◆ Goal: Would you print the records below from the first line through the line containing "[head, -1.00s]", skipping the pictures?
— Start Record set —
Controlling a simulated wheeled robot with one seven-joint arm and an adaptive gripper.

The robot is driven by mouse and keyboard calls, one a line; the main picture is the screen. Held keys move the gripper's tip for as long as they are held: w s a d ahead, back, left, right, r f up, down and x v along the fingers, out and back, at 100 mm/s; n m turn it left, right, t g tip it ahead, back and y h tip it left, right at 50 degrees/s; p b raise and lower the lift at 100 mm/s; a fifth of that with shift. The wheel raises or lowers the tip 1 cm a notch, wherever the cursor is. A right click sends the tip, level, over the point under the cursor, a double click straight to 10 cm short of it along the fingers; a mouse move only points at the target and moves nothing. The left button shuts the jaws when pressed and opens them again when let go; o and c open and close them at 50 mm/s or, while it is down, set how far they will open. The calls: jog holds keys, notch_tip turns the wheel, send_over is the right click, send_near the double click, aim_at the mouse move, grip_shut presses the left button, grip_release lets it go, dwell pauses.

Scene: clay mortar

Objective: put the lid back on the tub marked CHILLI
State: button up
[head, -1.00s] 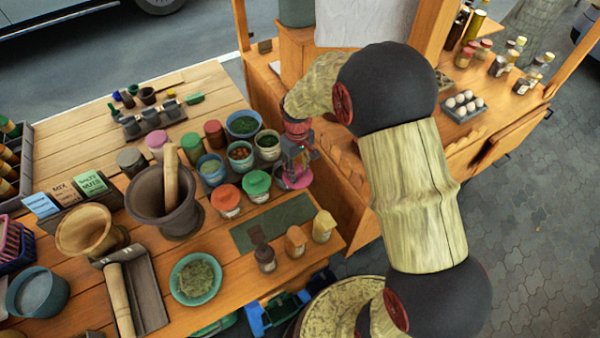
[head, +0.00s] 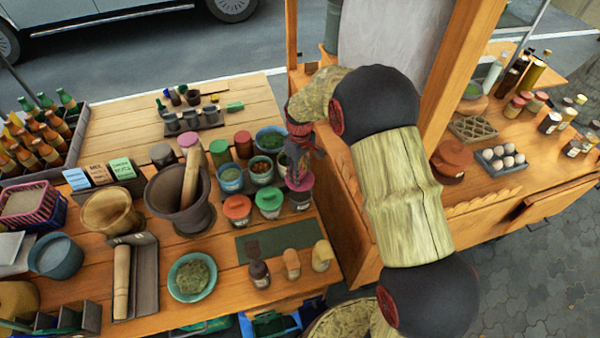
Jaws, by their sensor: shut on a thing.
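My gripper (head: 301,160) is shut on a magenta lid (head: 299,183) at the right edge of the table. The lid is level with the top of a tub (head: 300,201) below it; I cannot tell whether it is seated or just above. Left of it stand a tub with a green lid (head: 269,201) and one with an orange-red lid (head: 237,207). Behind are open tubs with contents, among them a blue one (head: 230,179) and one with red and green pieces (head: 262,171). Labels are too small to read, so I cannot tell which is marked CHILLI. My gripper partly hides another tub behind it.
A dark mortar (head: 181,214) with a pestle stands left of the tubs. A dark green mat (head: 275,242) lies in front, with several small shakers (head: 291,264) at its near edge. A wooden counter (head: 385,225) borders the table on the right, under my arm.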

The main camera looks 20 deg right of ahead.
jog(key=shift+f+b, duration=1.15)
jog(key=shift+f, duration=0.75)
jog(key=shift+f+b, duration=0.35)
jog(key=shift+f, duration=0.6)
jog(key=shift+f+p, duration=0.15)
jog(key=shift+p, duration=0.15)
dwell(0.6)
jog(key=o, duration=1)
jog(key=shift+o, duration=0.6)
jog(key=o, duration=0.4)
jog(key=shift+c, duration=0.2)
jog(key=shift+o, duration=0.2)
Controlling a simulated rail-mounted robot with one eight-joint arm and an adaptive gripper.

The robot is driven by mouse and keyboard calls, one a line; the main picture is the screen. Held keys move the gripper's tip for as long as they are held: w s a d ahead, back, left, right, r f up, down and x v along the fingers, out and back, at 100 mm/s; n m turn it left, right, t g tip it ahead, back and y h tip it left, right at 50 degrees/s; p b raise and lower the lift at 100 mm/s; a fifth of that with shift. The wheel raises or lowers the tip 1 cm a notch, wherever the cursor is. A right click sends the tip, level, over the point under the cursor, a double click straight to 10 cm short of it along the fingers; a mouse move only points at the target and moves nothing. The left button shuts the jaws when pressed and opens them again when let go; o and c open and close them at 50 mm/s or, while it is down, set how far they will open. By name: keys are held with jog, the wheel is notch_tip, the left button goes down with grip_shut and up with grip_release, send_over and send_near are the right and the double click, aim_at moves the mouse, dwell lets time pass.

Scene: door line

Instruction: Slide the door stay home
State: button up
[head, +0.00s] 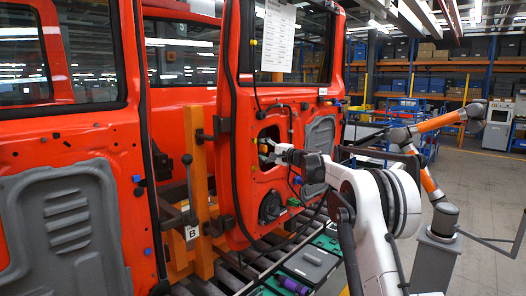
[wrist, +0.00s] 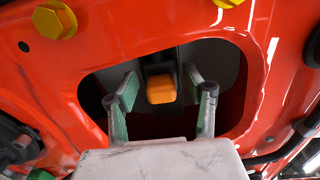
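The orange door (head: 245,190) hangs upright in the middle of the head view, with an opening in its inner panel. My gripper (head: 270,152) reaches into that opening from the right. In the wrist view, my gripper (wrist: 162,82) is open, with one green-padded finger on each side of an orange block (wrist: 161,89). The block sits on a dark bar inside the opening and looks like the end of the door stay. Gaps show between the block and both pads. The far end of the bar is hidden in the dark door cavity.
The red opening rim (wrist: 258,95) surrounds my fingers closely. A yellow bolt (wrist: 54,20) stands above left. A lever (head: 188,175) marked B stands left of the door. Trays (head: 310,262) lie below, and another orange-and-grey robot arm (head: 440,122) is at right.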

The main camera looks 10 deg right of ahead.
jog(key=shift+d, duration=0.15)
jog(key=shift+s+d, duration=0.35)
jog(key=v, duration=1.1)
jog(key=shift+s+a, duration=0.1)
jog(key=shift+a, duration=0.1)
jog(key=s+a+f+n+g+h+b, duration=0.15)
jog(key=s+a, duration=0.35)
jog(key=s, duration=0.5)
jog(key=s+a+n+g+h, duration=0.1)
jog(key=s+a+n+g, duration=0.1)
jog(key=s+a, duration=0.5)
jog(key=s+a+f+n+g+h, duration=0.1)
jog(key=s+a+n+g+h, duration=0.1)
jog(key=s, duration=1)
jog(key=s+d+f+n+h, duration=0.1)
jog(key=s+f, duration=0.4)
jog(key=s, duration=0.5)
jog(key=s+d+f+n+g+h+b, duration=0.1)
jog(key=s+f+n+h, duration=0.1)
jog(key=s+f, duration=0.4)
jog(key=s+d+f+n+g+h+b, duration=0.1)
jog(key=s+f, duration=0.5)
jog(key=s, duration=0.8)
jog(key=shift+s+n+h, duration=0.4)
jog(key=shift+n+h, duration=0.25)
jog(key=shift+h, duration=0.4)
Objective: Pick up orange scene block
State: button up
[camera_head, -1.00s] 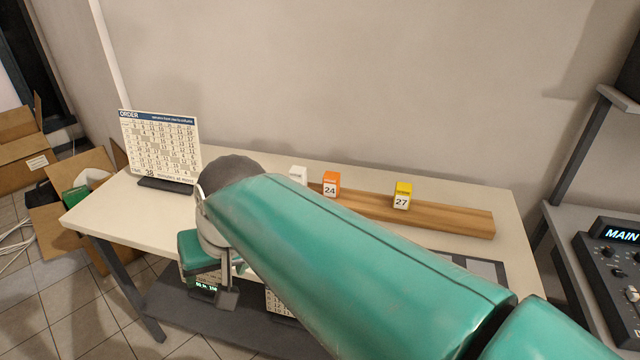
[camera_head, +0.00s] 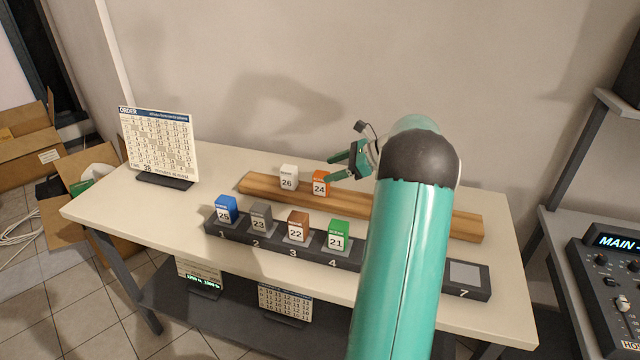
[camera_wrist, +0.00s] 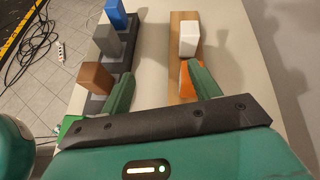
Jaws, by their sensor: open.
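The orange block (camera_head: 320,183), with a white face marked 24, stands on the wooden rail (camera_head: 262,184) at the back of the table. The white block (camera_head: 289,177), marked 26, stands just left of it. My gripper (camera_head: 333,170) is open and empty, close to the right of the orange block and at about its height. In the wrist view the orange block (camera_wrist: 185,82) is partly hidden behind my right finger, and the white block (camera_wrist: 189,39) is farther off. I cannot tell whether a finger touches the orange block.
A dark numbered rack (camera_head: 340,262) in front holds a blue block (camera_head: 227,208), a grey block (camera_head: 261,216), a brown block (camera_head: 298,225) and a green block (camera_head: 338,234). Slot 7 is empty. An order board (camera_head: 158,145) stands at left. My arm hides the rail's middle.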

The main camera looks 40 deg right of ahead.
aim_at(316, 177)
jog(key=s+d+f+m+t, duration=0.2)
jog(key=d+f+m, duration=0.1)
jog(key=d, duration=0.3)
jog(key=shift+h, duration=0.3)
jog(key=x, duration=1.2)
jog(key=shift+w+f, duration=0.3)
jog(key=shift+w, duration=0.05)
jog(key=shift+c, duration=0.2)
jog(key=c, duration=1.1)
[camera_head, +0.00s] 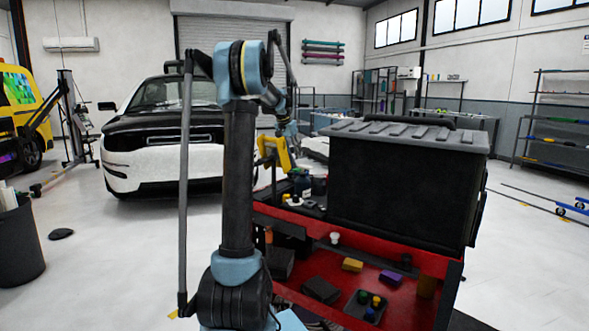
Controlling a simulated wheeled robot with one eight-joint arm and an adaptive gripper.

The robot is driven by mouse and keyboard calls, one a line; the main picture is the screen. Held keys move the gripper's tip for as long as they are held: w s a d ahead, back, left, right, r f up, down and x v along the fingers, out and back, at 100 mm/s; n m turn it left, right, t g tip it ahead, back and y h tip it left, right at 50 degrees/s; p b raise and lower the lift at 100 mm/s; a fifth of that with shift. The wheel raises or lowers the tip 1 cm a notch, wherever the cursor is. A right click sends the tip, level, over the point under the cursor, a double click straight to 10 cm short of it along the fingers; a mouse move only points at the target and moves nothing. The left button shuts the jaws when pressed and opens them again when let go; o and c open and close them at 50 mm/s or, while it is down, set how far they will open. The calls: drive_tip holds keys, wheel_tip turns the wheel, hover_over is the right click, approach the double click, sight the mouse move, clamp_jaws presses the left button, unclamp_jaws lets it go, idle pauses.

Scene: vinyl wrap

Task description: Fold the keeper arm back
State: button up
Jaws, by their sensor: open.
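I cannot make out the keeper arm with certainty. A long thin grey bar (185,180) with dark ends stands almost upright just left of my arm, and I cannot tell what it belongs to. My arm rises in the middle, bends at the top and reaches away over the cart's far left side. My gripper (295,150) is small and dark at its far end, beside a yellow tool-like thing (275,150). It is open, but its fingers are hard to make out and I see nothing held.
A red cart (405,303) holds a black box with a grey ribbed lid (400,185), plus small blocks and bottles. A white car (165,140) stands behind. A dark bin (20,250) is at left. Shelves line the right wall. Floor is open at left and right.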

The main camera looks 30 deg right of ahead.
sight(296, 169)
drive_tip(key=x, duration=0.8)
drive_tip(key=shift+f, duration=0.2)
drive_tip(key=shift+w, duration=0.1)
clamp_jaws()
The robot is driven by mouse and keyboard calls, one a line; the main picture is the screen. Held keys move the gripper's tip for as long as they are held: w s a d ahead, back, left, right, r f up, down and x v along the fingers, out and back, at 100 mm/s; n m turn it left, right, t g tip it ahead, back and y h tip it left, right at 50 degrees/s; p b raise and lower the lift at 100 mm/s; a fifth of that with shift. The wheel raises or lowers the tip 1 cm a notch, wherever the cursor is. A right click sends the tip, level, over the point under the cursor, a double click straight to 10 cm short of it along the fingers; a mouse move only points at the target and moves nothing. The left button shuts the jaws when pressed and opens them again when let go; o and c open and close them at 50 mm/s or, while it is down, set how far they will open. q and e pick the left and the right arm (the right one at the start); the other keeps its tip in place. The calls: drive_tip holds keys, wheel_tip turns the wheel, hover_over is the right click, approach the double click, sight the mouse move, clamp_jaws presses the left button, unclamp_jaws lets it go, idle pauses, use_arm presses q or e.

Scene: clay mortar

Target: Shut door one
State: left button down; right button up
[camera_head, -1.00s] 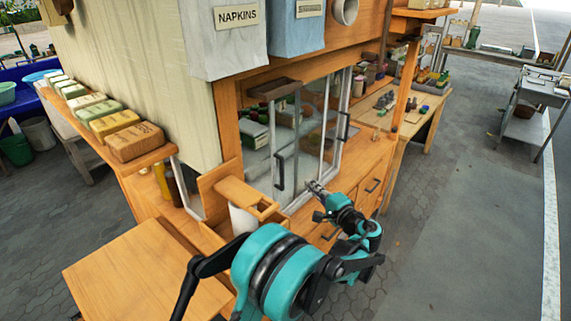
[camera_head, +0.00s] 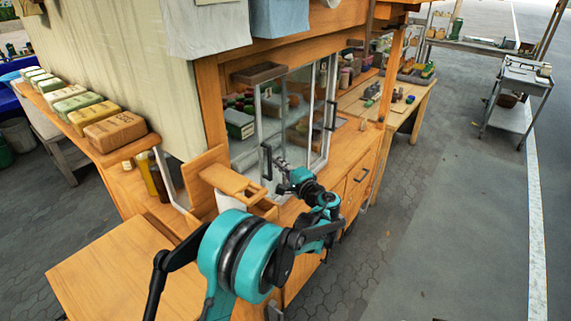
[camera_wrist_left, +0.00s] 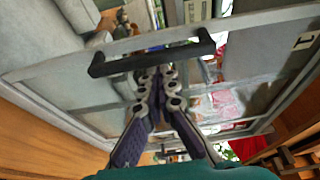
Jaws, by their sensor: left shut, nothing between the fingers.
— End Record set —
◆ Solution:
Controlling a simulated wheeled robot with one seven-joint arm and an adaptive gripper.

The robot is driven by mouse and keyboard calls, one a line; the main picture is the screen. Held keys move the gripper's tip for as long as they are held: w s a d ahead, back, left, right, r f up, down and x v along the fingers, out and back, at 100 mm/s; n m turn it left, right, t g tip it ahead, back and y h tip it left, right at 50 degrees/s; p b raise and lower the lift at 100 mm/s; a fifth of that with shift. The wheel raises or lowers the tip 1 cm a notch, wherever the cursor is. A right click sends the tip, level, over the point under the cursor, a double click straight to 10 cm short of it along the fingers; a mouse move only points at the target and moves nothing. The left button shuts the jaws when pressed and opens them again when let go; o and c open and close them at 50 mm/s or, while it is down, set how far they will open. The calls: jog holds keys, notch_tip turns the wheel, send_over is the right click, send_near the double click, aim_at the mouse move, grip_shut presses the left button, grip_release lets it go, dwell pauses.

Scene: clay mortar

Objective: put the lid back on the tub marked CHILLI
State: button up
[head, -1.00s] 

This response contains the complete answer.